Copy out exactly the lines from the line containing "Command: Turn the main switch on" to the end of the listing.

*Provided data*
------------------------------------------------------------

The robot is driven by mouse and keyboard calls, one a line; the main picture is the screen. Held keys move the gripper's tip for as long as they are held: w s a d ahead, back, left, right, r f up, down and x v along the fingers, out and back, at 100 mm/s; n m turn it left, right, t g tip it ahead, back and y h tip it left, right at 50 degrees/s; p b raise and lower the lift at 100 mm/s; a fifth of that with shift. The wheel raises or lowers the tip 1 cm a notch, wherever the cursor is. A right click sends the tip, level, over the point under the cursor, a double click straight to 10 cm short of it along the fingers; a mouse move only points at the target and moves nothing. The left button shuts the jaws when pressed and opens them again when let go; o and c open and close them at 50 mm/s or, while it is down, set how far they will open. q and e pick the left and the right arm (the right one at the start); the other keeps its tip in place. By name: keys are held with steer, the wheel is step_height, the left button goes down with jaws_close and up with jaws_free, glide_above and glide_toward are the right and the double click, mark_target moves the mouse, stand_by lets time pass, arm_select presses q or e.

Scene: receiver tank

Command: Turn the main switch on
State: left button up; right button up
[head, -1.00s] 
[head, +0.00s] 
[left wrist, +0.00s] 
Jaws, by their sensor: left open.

------------------------------------------------------------

*Task solution*
Command: Turn the main switch on
State: left button up; right button up
[head, -1.00s] 
[head, +0.00s] 
[left wrist, +0.00s] 
Jaws, by their sensor: left open.

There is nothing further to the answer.